## CHALLENGE
Check each line of the material below for "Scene". Report how many have it, with no other words.

Start RECORD EXTRACTS

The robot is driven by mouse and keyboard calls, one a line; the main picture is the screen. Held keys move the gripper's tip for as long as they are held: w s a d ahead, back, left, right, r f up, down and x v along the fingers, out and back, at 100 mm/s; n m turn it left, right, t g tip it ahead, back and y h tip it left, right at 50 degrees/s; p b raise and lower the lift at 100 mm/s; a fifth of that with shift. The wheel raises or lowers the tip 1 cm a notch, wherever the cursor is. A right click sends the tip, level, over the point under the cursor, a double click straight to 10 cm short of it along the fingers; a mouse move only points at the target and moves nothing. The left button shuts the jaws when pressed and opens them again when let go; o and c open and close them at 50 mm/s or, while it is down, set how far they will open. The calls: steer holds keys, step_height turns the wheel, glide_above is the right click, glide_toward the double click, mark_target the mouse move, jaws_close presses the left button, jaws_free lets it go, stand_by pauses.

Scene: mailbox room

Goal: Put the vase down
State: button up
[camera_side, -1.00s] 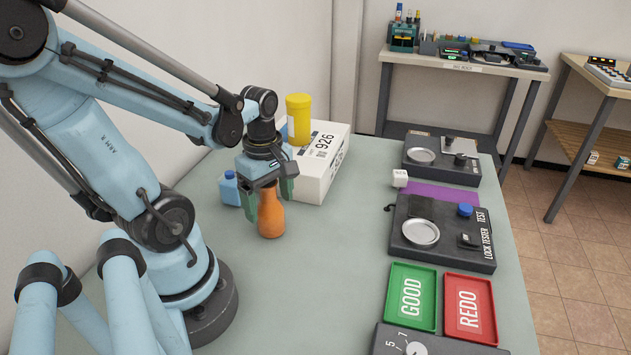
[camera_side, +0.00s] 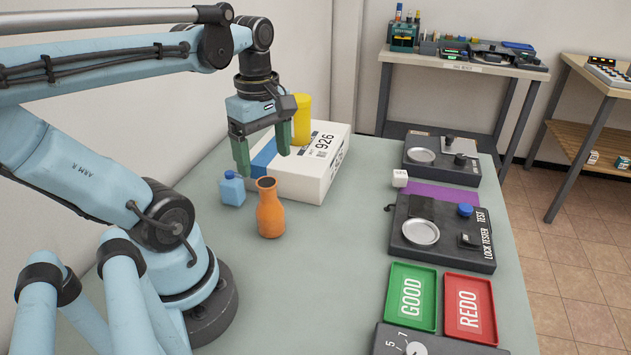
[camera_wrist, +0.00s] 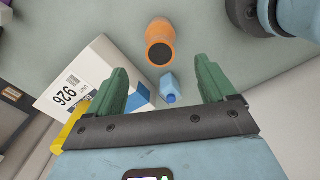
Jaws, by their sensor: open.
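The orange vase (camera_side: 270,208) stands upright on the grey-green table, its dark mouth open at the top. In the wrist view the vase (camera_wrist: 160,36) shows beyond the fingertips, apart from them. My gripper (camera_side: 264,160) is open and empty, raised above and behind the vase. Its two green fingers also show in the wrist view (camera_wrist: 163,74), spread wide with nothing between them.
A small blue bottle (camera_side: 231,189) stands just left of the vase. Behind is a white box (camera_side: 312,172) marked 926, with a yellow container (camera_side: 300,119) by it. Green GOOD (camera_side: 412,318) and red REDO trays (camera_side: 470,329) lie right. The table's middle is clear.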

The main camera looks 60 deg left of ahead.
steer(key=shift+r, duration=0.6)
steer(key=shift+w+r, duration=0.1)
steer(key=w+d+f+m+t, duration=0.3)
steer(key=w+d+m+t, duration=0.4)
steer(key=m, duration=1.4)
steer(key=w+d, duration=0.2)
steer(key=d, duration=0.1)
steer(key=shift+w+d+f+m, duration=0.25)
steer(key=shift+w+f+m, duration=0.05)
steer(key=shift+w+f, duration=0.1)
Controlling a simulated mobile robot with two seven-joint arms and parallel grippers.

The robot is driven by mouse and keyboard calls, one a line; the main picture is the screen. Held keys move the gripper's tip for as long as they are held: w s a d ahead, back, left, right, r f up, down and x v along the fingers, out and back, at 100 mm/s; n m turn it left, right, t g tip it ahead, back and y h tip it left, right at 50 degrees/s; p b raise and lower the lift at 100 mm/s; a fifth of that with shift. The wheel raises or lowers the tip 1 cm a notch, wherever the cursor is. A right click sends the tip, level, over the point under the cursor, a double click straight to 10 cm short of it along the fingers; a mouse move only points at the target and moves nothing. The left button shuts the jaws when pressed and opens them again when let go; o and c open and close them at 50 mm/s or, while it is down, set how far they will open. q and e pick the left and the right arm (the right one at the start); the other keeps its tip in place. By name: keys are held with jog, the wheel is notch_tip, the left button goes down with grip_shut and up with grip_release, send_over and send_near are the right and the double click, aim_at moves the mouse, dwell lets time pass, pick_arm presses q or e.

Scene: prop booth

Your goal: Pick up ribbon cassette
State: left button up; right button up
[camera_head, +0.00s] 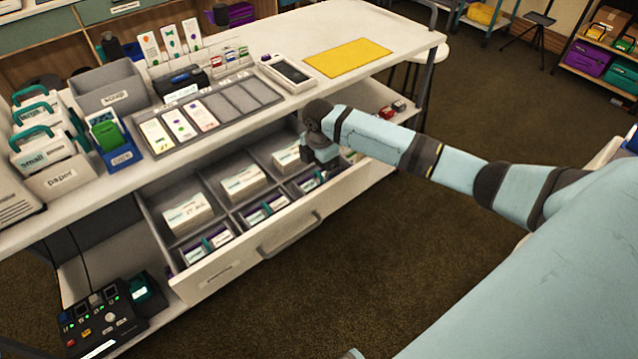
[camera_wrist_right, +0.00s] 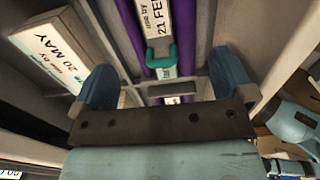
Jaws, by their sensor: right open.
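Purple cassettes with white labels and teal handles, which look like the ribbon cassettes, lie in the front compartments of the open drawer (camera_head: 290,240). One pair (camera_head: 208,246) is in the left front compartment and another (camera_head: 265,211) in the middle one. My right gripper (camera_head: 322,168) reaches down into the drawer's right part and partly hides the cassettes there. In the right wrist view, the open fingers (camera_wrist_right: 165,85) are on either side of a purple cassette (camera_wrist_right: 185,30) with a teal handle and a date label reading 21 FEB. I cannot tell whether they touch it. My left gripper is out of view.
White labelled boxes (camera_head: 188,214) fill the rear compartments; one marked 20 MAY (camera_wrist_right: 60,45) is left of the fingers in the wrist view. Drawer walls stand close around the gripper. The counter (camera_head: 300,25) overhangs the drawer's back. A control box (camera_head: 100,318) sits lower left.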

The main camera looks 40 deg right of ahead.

End RECORD EXTRACTS

## ANSWER TO THE TASK
2